Velocity is the speed at which new data is generated and the pace at which it must be processed. In many applications, real-time or near-real-time analysis is necessary to extract value.

  • Example: Stock market data, social media feeds, and data from IoT sensors on a factory floor are all generated at extremely high velocity and require immediate processing to be useful.

3. Variety

This refers to the different forms that data can take. While traditional data is typically structured (e.g., neatly organized in the rows and columns of a relational database), Big Data is often unstructured or semi-structured.

flowchart LR
    subgraph TYPES["Data Types"]
        STRUCT["📊 STRUCTURED\nDatabases, Spreadsheets\nRows & Columns"]
        SEMI["📝 SEMI-STRUCTURED\nJSON, XML\nTags & Markers"]
        UNSTRUCT["🎥 UNSTRUCTURED\nText, Images, Video\nNo Fixed Format"]
    end

    STRUCT --> |"~20%"| BIGDATA[("🌐 Big Data")]
    SEMI --> |"~10%"| BIGDATA
    UNSTRUCT --> |"~70%"| BIGDATA

    style BIGDATA fill:#6a1b9a,color:#fff

Figure 3: Types of Data in Big Data

  • Structured Data: Highly organized and easily searchable (e.g., a customer database).
  • Unstructured Data: Has no predefined format or organization (e.g., text in emails, social media posts, images, videos, audio files).
  • Semi-structured Data: Does not conform to the strict structure of a relational database but contains tags or markers to separate semantic elements (e.g., XML or JSON files).

4. Veracity

Veracity refers to the trustworthiness, quality, and accuracy of the data. With such a large volume and variety of data coming from different sources, there is often a great deal of uncertainty and imprecision.
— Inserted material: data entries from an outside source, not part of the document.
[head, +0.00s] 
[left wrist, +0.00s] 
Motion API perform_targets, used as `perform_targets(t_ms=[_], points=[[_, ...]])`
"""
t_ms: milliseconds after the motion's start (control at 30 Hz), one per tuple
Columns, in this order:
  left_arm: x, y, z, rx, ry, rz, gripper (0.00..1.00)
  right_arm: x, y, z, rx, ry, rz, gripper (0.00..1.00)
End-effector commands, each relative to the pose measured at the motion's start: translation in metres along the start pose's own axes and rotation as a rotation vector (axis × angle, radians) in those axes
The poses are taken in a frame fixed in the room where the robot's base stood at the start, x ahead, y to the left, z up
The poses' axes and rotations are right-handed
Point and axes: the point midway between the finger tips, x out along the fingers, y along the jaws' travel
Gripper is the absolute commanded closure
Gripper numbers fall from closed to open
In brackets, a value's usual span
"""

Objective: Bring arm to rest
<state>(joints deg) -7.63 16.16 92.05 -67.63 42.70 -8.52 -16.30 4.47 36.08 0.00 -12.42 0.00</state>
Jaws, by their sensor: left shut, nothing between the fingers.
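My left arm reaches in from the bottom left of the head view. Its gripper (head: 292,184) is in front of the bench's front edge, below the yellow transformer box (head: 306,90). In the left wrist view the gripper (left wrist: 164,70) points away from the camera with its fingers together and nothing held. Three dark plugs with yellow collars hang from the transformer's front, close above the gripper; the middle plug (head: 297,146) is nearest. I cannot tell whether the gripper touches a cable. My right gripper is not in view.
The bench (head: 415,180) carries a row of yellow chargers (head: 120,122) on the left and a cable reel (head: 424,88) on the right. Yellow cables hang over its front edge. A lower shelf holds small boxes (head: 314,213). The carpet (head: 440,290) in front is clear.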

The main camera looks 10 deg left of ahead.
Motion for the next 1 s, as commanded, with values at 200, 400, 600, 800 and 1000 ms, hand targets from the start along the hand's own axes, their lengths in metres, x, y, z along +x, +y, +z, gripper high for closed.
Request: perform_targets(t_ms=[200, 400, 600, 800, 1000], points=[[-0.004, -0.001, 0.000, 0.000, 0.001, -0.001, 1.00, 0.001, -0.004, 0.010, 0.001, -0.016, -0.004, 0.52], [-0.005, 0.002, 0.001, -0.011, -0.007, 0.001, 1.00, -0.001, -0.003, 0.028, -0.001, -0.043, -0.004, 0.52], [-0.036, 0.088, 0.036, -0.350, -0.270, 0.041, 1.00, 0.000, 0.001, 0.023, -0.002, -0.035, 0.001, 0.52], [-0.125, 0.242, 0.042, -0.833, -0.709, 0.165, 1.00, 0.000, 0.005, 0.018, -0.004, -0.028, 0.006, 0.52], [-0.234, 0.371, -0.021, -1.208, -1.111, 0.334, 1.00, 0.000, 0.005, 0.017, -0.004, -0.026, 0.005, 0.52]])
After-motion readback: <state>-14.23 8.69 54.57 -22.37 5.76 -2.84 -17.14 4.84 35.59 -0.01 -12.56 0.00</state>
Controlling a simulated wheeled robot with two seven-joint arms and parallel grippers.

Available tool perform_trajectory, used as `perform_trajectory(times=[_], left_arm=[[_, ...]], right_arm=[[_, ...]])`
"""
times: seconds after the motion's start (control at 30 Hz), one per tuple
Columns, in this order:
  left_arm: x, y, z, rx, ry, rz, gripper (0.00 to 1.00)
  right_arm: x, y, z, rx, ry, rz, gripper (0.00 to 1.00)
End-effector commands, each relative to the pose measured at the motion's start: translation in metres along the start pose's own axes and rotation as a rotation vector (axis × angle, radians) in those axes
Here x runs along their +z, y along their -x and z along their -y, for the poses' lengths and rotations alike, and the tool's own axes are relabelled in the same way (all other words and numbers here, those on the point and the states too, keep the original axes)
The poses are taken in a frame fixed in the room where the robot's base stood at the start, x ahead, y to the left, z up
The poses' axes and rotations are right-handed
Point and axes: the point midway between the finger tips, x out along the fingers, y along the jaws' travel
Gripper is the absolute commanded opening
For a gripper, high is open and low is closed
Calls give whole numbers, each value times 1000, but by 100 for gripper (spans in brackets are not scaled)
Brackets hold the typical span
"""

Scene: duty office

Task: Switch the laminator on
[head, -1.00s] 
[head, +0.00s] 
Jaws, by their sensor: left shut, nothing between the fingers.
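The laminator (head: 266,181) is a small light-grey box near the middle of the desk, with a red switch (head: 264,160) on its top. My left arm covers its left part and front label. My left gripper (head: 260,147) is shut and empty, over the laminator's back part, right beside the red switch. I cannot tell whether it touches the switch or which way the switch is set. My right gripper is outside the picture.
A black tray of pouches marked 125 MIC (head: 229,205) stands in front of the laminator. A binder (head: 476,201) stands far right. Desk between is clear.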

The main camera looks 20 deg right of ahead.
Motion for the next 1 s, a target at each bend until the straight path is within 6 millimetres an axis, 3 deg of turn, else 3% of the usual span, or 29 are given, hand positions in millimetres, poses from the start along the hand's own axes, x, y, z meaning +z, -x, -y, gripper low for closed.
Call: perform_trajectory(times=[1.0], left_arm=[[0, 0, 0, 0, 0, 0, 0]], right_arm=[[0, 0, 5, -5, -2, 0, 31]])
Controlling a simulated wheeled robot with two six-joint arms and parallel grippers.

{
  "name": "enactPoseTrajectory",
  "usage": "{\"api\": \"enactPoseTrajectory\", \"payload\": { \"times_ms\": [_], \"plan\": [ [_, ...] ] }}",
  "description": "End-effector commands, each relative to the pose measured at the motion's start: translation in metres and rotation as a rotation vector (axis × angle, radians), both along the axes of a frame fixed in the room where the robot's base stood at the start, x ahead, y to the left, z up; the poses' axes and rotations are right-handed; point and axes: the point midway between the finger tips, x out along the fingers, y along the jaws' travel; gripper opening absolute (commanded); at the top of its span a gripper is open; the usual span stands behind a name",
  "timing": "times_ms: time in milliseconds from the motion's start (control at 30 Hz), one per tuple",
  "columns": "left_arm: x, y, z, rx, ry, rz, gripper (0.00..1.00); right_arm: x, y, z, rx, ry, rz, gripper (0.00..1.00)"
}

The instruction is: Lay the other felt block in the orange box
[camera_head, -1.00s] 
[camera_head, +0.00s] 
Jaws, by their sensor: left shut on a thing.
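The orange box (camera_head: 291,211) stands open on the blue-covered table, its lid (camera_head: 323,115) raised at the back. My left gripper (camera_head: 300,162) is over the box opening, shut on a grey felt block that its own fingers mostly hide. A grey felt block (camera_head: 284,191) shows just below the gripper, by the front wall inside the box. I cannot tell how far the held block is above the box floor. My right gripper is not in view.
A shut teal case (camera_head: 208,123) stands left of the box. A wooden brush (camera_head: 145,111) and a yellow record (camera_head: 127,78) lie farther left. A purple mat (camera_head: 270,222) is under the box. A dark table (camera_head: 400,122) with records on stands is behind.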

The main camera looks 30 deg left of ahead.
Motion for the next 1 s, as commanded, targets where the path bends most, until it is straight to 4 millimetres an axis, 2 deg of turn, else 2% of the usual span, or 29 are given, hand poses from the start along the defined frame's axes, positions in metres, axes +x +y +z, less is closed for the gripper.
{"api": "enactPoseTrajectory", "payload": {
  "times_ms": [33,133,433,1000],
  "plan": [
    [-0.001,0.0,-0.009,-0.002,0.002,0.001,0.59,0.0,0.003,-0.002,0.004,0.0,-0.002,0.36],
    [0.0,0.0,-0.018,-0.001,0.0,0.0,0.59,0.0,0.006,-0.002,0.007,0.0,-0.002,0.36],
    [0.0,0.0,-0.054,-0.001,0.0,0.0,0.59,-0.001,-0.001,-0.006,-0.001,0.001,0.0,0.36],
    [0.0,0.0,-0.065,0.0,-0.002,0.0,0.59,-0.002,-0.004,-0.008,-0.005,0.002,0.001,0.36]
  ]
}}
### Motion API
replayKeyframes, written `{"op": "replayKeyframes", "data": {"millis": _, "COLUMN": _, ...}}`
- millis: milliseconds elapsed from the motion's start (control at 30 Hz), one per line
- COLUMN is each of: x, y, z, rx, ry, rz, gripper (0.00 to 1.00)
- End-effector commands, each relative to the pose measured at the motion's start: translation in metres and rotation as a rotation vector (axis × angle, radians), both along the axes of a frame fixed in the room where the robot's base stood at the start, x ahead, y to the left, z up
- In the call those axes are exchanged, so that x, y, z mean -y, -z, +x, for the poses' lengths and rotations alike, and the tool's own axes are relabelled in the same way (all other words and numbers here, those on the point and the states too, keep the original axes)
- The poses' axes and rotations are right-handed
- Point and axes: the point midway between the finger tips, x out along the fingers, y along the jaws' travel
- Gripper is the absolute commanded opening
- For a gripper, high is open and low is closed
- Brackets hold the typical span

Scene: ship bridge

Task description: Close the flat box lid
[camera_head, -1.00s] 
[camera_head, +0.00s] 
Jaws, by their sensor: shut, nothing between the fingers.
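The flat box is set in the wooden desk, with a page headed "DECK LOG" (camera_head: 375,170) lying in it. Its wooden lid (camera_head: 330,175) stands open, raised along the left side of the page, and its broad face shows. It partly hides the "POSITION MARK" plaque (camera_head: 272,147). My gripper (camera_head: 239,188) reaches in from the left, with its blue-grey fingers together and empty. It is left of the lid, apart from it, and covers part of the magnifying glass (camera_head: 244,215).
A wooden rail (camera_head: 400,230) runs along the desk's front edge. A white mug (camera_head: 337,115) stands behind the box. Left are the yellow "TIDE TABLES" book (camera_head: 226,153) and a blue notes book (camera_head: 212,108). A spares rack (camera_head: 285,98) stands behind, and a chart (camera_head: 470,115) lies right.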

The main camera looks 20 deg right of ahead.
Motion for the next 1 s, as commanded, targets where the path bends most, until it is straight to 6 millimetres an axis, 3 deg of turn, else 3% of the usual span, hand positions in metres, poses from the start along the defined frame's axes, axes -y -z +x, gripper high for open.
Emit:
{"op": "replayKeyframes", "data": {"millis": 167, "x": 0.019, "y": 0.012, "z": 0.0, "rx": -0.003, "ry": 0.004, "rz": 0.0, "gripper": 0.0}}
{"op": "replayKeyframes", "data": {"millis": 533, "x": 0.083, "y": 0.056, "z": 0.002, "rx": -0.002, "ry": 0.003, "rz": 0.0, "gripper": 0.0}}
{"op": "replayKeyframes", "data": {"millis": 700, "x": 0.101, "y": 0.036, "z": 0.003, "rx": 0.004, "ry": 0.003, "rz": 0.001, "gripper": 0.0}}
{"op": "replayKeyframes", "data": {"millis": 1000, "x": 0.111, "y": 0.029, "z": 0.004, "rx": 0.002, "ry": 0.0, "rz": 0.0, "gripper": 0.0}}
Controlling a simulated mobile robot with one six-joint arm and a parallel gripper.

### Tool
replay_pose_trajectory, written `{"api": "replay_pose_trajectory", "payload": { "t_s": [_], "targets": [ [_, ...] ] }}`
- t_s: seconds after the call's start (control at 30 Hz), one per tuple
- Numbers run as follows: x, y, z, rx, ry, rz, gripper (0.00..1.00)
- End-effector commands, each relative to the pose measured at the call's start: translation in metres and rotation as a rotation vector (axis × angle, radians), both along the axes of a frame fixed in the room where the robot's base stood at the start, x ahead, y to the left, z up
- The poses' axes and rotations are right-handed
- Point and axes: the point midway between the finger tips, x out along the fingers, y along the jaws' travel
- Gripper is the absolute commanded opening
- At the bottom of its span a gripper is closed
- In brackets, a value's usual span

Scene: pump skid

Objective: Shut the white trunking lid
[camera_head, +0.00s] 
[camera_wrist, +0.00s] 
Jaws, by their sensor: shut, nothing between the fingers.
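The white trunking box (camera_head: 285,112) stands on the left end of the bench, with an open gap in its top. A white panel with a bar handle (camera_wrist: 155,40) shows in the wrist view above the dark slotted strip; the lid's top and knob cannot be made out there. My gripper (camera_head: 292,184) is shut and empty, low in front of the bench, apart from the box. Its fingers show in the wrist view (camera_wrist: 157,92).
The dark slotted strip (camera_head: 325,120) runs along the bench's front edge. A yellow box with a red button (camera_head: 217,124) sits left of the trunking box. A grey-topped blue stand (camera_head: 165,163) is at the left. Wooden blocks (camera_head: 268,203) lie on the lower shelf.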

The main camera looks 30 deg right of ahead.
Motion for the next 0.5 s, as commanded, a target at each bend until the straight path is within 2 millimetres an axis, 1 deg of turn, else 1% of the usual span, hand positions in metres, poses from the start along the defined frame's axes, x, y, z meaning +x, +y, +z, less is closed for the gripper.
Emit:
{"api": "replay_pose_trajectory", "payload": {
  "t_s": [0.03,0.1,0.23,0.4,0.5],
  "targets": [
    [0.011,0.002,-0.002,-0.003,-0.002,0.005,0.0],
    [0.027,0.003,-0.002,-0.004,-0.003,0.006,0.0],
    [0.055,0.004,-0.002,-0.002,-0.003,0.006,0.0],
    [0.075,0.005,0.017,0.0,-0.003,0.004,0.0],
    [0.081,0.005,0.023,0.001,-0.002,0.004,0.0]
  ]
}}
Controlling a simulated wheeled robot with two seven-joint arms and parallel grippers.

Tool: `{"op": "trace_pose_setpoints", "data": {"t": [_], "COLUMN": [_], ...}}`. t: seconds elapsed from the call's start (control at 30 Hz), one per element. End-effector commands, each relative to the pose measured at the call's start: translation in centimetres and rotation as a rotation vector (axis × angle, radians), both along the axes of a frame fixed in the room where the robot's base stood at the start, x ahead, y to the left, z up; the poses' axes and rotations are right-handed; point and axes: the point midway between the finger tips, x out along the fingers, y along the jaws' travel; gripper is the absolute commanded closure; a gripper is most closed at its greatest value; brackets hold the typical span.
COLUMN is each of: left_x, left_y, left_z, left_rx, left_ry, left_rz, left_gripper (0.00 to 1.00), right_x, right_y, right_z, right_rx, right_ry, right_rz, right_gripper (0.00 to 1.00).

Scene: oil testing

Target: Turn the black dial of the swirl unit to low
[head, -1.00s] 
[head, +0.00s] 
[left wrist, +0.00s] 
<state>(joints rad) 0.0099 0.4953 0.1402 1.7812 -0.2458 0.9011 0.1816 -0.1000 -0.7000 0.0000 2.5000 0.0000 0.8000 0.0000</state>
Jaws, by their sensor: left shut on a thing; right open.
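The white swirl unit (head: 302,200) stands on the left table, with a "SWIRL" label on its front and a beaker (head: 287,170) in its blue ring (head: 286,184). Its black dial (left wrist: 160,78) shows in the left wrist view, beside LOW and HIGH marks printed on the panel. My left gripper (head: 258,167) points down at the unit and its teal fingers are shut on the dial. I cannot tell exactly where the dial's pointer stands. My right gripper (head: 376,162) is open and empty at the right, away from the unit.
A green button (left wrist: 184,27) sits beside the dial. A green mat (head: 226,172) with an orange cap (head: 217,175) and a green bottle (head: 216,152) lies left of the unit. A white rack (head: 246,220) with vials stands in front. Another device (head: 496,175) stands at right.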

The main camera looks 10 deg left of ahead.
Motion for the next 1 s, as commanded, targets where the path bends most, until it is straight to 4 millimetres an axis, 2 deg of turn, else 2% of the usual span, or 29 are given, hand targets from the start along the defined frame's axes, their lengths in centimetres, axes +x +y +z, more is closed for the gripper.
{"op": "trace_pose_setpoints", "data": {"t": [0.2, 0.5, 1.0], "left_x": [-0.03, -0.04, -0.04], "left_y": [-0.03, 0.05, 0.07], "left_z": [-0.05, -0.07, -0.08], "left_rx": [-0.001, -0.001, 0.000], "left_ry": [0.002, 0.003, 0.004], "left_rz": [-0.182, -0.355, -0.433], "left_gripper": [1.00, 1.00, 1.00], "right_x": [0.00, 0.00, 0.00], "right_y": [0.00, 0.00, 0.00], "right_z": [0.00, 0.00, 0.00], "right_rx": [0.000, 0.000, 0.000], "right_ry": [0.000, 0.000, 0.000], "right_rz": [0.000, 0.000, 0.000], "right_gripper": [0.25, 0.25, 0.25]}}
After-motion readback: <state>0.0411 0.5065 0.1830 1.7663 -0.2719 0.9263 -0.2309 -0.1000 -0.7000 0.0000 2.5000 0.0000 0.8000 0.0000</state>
Ensuring data veracity is a major challenge, as poor-quality data can lead to inaccurate analysis and bad decisions.

  • Example: Analyzing social media sentiment can be difficult due to the presence of sarcasm, slang, and fake accounts, which affects the veracity of the data.

5. Value

This is arguably the most important V. Value refers to the potential of the data to be turned into a tangible business outcome. The ultimate goal of collecting and analyzing Big Data is to derive insights that can lead to better decisions, improved business processes, and a competitive advantage. If the data cannot be used to create value, then it is just a costly storage problem.

Sources and Technologies

Big Data comes from numerous sources, including:

  • Web logs and social media
  • Internet of Things (IoT) sensors
  • GPS and location data
  • Multimedia files

Managing Big Data requires specialized technologies beyond traditional relational databases. These include frameworks like Apache Hadoop for distributed storage and processing, and NoSQL databases (e.g., MongoDB, Cassandra) which are designed to handle unstructured data at scale.

Summary

Big Data is characterized by its massive Volume, high Velocity, and wide Variety. The challenges of ensuring its Veracity (quality) and extracting business Value make it a complex but powerful asset. Unlike traditional, structured data, Big Data is often unstructured and requires specialized technologies like Hadoop and NoSQL databases to be managed and analyzed effectively.

Key Takeaways

  • Big Data is defined by the Five V’s: Volume, Velocity, Variety, Veracity, and Value.
  • Most Big Data is unstructured (e.g., text, images, video), unlike traditional structured data.
  • The ultimate goal of Big Data is to extract value and drive business outcomes.
  • Specialized tools are required to handle the scale and complexity of Big Data.

Discussion Questions

  1. Why can’t a traditional relational database handle the challenges of Big Data?
  2. Of the Five V’s, which do you think is the most difficult for a business to manage and why?
  3. Provide an example of how a company could derive value from analyzing unstructured data.